We reported last year that ZICTA was set to erect 169 cell towers in Zambia, with a focus on rural areas to increase the network coverage by the 3 mobile operators MTN, Airtel and Zamtel.
However, a discovery has been made by the Consumer Unity Trust Society (CUTS) has our hopes dashing by filing a report that states that these cell towers are beyond standard, the standard being that the towers are supposed to cover a radius of about 3.1 miles or 5km from the spot of erection, as was agreed upon when the bidding took place for their construction. The contracted construction company is Huawei Technologies.
They also included the fact that even the towers that are already existing and being used by the MNOs also fall short of technical standards, but is it all of them? A closer review of the said report highlighted that these test sites were Malendema, Shakumbira and Kaindu in Mumbwa. It also stated that Shakumbira and Kaindu had no electricity supply so the focus was concentrated on Malendema.
The installed tower at Malendema was only covering a radius of 2.8km covering only 56% percent of the area, meaning 44% was left out.

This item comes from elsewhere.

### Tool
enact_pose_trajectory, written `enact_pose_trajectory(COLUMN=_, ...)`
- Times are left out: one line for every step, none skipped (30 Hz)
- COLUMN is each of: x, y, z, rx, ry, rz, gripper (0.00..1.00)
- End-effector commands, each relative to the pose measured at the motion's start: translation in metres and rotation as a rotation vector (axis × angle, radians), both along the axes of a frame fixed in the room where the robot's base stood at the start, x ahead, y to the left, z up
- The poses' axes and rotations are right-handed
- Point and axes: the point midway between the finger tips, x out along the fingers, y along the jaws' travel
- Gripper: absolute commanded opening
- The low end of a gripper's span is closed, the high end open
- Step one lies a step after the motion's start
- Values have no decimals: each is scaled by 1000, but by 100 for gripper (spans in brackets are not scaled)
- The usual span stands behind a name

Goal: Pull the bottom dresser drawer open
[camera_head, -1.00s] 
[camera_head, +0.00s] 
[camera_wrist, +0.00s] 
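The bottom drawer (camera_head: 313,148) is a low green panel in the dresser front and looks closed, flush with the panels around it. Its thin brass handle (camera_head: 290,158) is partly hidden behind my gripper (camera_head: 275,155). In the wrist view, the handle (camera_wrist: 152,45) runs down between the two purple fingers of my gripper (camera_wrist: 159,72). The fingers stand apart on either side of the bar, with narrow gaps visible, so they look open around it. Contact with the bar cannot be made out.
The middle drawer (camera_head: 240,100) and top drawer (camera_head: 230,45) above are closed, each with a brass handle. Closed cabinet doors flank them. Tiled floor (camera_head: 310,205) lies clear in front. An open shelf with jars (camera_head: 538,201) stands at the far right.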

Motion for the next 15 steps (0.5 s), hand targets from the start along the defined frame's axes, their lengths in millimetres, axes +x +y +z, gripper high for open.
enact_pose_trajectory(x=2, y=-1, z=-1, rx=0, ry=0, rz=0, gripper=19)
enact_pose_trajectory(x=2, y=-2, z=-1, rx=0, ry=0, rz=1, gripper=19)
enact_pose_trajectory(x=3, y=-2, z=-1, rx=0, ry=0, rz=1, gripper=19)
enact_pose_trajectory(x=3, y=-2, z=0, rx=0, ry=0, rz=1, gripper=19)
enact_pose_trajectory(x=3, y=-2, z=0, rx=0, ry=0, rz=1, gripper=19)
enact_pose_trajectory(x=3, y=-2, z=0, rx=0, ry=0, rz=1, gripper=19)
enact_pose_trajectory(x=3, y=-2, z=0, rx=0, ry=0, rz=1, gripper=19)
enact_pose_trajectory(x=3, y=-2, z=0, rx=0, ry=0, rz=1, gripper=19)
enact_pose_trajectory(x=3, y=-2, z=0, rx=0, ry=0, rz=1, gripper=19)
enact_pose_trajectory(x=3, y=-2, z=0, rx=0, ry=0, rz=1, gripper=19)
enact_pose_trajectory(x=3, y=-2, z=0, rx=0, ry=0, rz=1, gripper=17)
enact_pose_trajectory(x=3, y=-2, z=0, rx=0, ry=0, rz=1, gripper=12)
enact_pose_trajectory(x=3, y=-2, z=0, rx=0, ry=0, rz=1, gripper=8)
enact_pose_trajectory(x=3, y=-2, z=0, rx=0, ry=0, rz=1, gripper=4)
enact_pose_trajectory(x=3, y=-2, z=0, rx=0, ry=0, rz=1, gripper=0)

According to the report by CUTS, “In areas where the towers are fully operational, those interviewed were asked about their observation on the coverage (radius). Most of them indicated that they had not paid particular attention to this – as they hardly knew the actual specifications of the project. It was also noted that most of the people interviewed expressed ignorance on social accountability and the role they can play in monitoring the effective delivery of these projects. Though this observation cannot be generalized, it still calls for the need to address the capacity the ‘demand side’ of service delivery by ensuring communities are informed of their such specifications and expected gains. This will promote a culture of monitoring the quality of public services being delivered and holding the government and service providers accountable as mentioned earlier.
Further, it was also clear that some people fail to distinguish between ZICTA installed towers and those by service providers. It is important that ZICTA builds on its communication campaign – as community ownership is required realizing that this was public infrastructure. And any if meaningful safety is to be guaranteed, community members ought to be appraised that this infrastructure is theirs and it will propel a culture of ownership.”

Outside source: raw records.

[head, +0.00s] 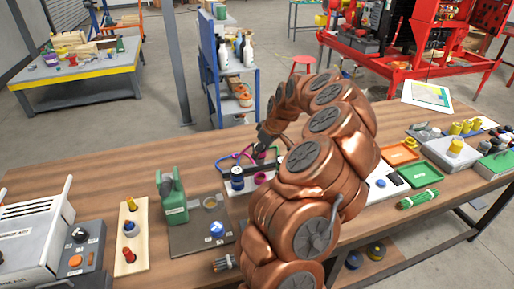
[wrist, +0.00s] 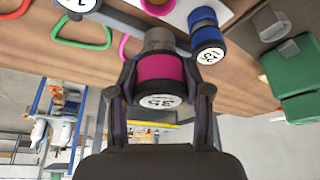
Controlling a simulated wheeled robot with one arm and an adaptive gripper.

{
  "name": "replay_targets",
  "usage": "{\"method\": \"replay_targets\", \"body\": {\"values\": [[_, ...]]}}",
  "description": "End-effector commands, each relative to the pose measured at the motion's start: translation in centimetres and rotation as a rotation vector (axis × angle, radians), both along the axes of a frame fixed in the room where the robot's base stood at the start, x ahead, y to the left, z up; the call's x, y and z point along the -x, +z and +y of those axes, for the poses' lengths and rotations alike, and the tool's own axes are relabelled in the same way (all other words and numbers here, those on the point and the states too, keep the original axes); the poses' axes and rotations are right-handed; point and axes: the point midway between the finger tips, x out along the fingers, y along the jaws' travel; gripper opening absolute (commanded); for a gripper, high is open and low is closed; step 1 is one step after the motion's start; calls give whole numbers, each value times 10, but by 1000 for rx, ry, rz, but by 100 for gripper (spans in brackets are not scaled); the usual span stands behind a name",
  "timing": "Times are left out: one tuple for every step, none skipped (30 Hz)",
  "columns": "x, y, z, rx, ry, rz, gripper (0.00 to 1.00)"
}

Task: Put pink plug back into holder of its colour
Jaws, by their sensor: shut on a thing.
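My gripper (wrist: 160,100) is shut on the pink plug (wrist: 158,72), a pink-banded cylinder with a grey metal end and a white label face. The label face points toward the wrist camera. In the head view the plug (head: 260,156) is small and partly hidden by my gripper (head: 258,150), above the back of the bench. A pink ring-shaped holder (head: 262,178) sits on a pale base, just below the plug in the picture. It also shows at the top edge of the wrist view (wrist: 158,6), cut off, apart from the plug.
A blue plug (head: 237,178) stands just left of the pink holder; in the wrist view it (wrist: 207,35) is close beside my gripper. Coloured loops, one green (wrist: 82,30), are nearby. My arm hides bench to the right.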

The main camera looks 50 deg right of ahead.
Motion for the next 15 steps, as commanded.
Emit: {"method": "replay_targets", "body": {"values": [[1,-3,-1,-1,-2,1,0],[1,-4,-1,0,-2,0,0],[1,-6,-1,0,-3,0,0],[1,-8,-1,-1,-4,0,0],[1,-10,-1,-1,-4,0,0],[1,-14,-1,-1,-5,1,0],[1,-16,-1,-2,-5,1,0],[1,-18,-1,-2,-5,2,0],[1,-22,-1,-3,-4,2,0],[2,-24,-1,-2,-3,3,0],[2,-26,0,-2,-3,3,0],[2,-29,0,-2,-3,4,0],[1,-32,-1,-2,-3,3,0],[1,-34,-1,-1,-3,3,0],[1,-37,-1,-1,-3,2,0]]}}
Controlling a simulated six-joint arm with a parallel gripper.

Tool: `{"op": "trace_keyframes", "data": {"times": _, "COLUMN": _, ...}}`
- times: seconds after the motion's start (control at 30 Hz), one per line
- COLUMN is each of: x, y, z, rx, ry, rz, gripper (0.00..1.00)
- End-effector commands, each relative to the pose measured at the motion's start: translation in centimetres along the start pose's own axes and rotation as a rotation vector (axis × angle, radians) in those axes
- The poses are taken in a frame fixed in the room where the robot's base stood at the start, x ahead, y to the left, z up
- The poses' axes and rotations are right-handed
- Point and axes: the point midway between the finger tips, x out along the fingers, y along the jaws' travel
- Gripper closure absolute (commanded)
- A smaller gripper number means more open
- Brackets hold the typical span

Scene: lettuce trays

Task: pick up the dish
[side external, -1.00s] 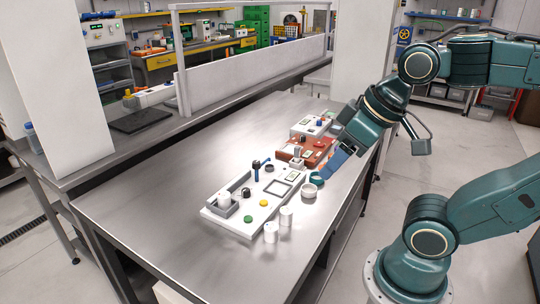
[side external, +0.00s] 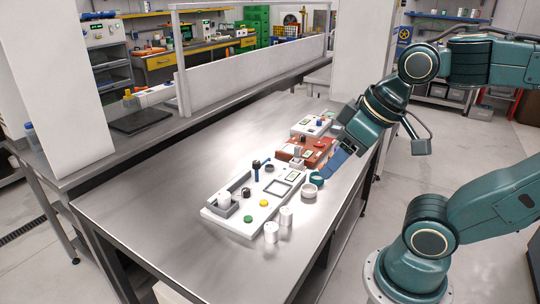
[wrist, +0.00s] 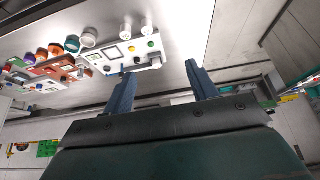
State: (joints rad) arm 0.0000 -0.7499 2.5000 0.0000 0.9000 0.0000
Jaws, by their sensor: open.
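The dish (side external: 309,190) is a small, pale round bowl with an open top. It stands on the steel table beside the right edge of the white panel, next to a teal round piece (side external: 317,180). In the wrist view the dish (wrist: 88,39) is at the upper left, outside the space between the fingers. My gripper (side external: 328,171) is above the table, up and to the right of the dish in the side view. In the wrist view my gripper (wrist: 161,69) has its two blue fingers wide apart with nothing between them.
A white panel (side external: 232,220) with buttons and small blocks lies left of the dish. A red-brown panel (side external: 319,157) and another white panel are behind. Two white cylinders (side external: 271,232) (side external: 286,217) stand in front. The table (side external: 150,205) is clear on the left.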

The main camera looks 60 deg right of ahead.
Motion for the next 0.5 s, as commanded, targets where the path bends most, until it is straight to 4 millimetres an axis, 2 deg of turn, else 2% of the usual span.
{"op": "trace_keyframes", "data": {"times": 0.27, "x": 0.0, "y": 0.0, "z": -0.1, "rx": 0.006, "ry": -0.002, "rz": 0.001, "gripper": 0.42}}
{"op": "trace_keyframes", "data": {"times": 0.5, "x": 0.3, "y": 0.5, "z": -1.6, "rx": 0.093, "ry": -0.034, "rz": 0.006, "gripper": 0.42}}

So we tried to get a comment from all parties involved. The CUTS phone number listed on their website was unavailable. The ZICTA PR line went unanswered after three attempts.
If they really are below standard, is ZICTA not looking into that? Would they still be allowed to operate if that was the case? The fact that this report was specific to one location would be wrong to use as a generalization of the entire cell tower network in the country. Until we get a report on ALL, there is only one faulty tower recorded.